根据多个条件筛选列:Scala Spark

时间:2018-05-09 14:17:34

标签: scala apache-spark spark-dataframe

我在尝试根据多个条件过滤列中的行时遇到问题。基本上我将多个条件存储在一个数组中,我想过滤掉它们。但是,我最后一直收到错误。谁能建议一种方法来解决这个问题?以下是我尝试实现的一些示例代码:

    // Now let's filter through the ADM1 codes to select all 50 US States
val stateArray = Array("USAL", "USMD", "USCA", "USME", "USND", "USSD", "USWY", "USAK", "USWA", "USFL",
  "USGA", "USSC", "USNC", "USMA", "USNH", "USVT", "USAR", "USAZ", "USTX", "USLA", "USIL", "USOR", "USNV",
  "USID", "USMN", "USNM", "USNE", "USNJ", "USDE", "USVA", "USWV", "USTN", "USKY", "USNY", "USPA", "USIN",
  "USOH", "USHI", "USOK", "USIA", "USMI", "USMS", "USMO", "USCO", "USKS", "USUT", "USWI", "USMT", "USRI",
  "USCT")

// Let's filter through all of these conditions
val tmpDf3 = tmpDf1.filter(tmpDf("Actor1Geo_ADM1Code") === stateArray)

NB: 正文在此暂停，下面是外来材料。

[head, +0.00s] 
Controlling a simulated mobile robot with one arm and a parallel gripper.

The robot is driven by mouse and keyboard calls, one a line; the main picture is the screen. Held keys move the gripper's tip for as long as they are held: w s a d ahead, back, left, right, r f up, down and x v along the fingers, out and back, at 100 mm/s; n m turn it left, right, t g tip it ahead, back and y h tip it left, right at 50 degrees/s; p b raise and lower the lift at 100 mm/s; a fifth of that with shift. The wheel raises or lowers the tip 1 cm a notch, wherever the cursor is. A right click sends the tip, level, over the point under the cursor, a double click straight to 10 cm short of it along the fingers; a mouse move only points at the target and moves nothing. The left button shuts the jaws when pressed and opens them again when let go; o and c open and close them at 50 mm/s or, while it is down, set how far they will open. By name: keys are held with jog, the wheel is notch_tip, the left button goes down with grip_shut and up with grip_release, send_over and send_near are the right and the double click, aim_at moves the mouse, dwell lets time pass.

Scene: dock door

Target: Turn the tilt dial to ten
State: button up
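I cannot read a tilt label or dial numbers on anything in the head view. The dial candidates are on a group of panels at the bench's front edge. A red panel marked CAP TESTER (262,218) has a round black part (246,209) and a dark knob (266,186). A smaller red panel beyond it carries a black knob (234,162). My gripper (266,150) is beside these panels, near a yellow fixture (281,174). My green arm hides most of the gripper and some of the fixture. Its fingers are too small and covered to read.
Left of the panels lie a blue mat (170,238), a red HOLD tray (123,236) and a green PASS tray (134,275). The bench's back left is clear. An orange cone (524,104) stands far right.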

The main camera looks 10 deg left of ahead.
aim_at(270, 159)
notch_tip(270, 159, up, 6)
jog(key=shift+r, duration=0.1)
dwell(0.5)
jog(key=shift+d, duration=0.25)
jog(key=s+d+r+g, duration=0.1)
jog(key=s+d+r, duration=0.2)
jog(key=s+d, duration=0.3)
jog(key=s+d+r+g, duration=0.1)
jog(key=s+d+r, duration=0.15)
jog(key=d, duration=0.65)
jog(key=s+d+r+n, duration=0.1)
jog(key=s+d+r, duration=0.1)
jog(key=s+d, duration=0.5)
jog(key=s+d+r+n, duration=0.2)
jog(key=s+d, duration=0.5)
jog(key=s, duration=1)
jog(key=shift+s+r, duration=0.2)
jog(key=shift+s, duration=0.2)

// I can do this with a for loop, but I want everything in one data frame
    for(n <- stateArray) {
  val tmpDf2 = tmpDf1
    .filter(tmpDf1("Actor1Geo_ADM1Code") === n)
  tmpDf2.show(false)
  tmpDf2.printSchema()
}

1 个答案:

答案 0 :(得分:3)

使用isin

tmpDf1.filter(tmpDf("Actor1Geo_ADM1Code").isin(stateArray: _*))

实施例

val states = Array("USAL", "USMD")
// states: Array[String] = Array(USAL, USMD)

val df = Seq((1, "USAL"), (2, "USMD"), (3, "USGA")).toDF("id", "Actor1Geo_ADM1Code")
// df: org.apache.spark.sql.DataFrame = [id: int, Actor1Geo_ADM1Code: string]

df.show
+---+------------------+
| id|Actor1Geo_ADM1Code|
+---+------------------+
|  1|              USAL|
|  2|              USMD|
|  3|              USGA|
+---+------------------+


df.filter(df("Actor1Geo_ADM1Code").isin(states: _*)).show
+---+------------------+
| id|Actor1Geo_ADM1Code|
+---+------------------+
|  1|              USAL|
|  2|              USMD|
+---+------------------+